### YOUR GOAL
Retype exactly the lines from the line with "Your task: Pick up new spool" to the end of the data, keeping both boundary lines.
════════════════════
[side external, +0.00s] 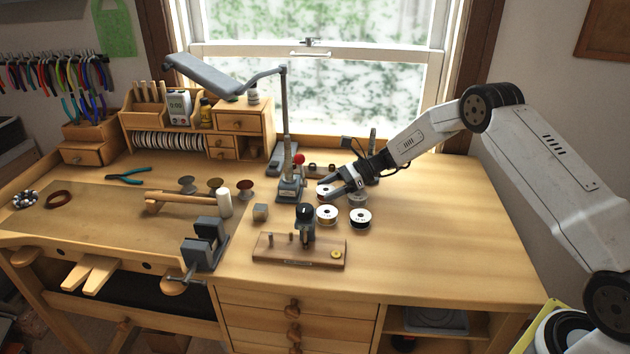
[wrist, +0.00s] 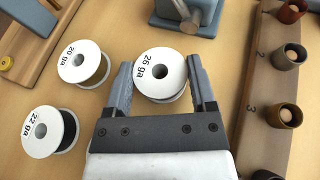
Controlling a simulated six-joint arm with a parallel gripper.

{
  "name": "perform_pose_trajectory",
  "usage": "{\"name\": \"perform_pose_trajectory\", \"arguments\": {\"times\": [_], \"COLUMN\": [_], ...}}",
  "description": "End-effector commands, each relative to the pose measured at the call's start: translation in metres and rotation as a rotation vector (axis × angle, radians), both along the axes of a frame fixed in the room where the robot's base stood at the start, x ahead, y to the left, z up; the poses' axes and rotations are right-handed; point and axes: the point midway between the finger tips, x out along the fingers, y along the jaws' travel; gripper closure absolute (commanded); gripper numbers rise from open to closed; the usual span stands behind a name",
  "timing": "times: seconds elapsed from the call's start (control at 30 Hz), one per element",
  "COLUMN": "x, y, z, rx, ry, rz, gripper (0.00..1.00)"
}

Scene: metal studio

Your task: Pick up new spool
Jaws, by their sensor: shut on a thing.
════════════════════
### ANSWER FOR THE TASK
Your task: Pick up new spool
Jaws, by their sensor: shut on a thing.

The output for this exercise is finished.